* Set problem *
Give a count of the lines below that have the string "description" in them, with no other words.

* Given records *
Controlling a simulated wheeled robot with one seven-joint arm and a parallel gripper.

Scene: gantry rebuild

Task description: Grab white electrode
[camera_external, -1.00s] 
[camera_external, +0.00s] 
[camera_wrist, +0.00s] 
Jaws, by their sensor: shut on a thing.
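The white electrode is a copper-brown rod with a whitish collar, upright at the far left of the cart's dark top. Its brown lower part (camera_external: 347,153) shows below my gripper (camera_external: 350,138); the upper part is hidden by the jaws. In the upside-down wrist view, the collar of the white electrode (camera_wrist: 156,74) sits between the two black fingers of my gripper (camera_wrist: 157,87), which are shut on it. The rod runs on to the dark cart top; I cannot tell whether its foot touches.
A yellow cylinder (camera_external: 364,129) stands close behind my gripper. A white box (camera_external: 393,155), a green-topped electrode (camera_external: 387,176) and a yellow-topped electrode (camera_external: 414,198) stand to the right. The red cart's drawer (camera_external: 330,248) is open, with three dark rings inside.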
---
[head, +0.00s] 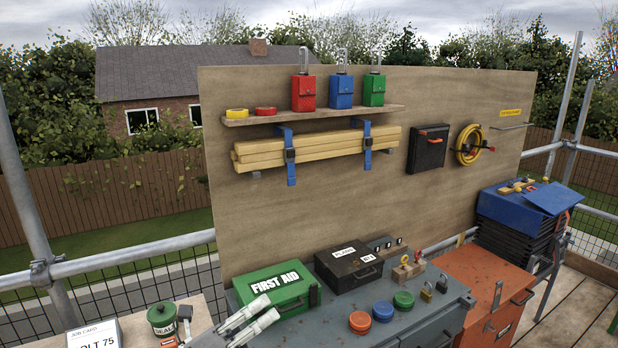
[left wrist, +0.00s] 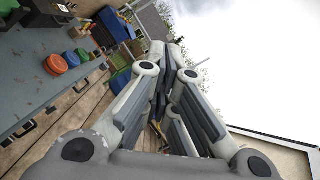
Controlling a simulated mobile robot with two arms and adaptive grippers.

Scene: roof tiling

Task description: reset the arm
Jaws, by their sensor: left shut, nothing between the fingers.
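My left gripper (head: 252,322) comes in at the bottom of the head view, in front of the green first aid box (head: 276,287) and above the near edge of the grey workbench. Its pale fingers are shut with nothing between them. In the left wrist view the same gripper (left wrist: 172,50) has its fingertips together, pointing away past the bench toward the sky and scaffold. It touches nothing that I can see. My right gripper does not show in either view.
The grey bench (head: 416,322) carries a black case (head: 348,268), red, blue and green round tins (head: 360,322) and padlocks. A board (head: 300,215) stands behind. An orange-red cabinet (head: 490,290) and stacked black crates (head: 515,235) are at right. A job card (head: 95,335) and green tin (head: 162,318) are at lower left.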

* Exercise answer *
2